**WHAT YOU NEED TO DO**: Quote the lines that run from the line containing "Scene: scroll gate" down to the line containing "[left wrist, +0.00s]". Include both of those lines, reproduce each exactly, and omit everything else.

**SUPPLIED MATERIAL**:
•••

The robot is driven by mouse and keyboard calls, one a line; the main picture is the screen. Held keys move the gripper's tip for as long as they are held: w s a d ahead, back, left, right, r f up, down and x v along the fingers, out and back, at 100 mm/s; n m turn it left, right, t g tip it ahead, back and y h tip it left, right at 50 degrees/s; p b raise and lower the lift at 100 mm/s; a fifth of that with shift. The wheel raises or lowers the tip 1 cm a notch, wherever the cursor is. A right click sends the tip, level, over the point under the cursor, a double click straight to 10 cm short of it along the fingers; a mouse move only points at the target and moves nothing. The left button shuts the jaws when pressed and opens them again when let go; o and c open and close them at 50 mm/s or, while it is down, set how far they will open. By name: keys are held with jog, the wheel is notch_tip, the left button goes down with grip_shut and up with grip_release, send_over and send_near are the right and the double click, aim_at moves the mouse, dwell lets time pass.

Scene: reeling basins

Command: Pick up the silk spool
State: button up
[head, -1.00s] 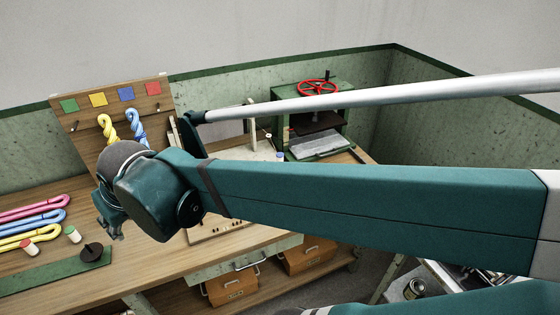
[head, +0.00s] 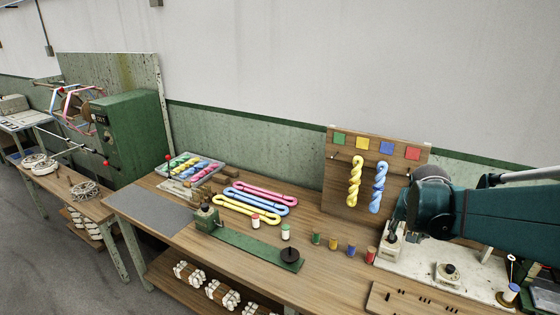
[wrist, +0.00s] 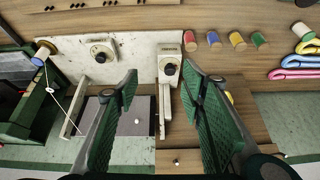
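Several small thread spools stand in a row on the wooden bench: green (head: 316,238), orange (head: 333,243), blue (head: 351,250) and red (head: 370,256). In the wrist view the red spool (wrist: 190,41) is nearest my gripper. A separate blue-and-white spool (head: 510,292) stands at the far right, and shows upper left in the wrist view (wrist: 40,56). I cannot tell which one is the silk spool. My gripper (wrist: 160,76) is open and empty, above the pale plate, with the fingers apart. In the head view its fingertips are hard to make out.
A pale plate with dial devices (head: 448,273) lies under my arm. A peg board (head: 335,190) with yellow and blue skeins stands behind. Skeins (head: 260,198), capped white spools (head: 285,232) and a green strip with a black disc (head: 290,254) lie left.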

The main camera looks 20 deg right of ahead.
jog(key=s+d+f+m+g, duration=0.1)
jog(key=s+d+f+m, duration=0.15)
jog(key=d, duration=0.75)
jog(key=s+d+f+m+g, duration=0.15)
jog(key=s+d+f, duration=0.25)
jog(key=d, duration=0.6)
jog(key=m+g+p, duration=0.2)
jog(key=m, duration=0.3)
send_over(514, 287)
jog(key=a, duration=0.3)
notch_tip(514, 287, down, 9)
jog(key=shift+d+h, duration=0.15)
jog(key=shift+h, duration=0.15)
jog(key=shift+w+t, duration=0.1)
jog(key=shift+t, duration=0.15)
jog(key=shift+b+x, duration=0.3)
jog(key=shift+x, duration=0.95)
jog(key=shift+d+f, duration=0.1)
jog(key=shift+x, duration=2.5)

•••

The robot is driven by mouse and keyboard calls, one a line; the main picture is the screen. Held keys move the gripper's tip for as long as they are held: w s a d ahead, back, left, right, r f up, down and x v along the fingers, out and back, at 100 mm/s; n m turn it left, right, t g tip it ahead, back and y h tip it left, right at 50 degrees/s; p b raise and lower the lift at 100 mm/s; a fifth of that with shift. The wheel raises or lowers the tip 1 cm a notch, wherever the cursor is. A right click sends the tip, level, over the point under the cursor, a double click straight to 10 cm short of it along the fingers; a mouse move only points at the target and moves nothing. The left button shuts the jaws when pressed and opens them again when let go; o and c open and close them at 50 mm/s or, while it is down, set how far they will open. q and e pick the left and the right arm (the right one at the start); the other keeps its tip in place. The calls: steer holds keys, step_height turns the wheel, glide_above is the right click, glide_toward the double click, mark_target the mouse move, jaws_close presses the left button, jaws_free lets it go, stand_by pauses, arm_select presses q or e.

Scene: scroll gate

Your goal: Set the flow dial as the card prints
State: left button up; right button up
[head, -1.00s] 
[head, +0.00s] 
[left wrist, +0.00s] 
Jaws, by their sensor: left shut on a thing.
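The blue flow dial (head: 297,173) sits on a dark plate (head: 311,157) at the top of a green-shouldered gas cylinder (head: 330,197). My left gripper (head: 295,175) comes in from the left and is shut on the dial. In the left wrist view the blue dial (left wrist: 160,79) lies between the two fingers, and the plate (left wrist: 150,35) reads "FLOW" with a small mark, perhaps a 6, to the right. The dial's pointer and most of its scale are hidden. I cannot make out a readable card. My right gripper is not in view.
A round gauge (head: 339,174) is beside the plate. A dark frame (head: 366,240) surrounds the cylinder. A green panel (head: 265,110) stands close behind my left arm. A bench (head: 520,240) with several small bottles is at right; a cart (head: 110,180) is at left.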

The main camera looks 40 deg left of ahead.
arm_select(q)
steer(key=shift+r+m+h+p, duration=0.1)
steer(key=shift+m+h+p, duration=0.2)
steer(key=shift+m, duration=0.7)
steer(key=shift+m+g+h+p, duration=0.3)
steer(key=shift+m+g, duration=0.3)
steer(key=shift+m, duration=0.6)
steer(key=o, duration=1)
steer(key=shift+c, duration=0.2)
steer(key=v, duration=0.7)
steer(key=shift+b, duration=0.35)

•••

**FULL ANSWER**:
Scene: scroll gate

Your goal: Set the flow dial as the card prints
State: left button up; right button up
[head, -1.00s] 
[head, +0.00s] 
[left wrist, +0.00s] 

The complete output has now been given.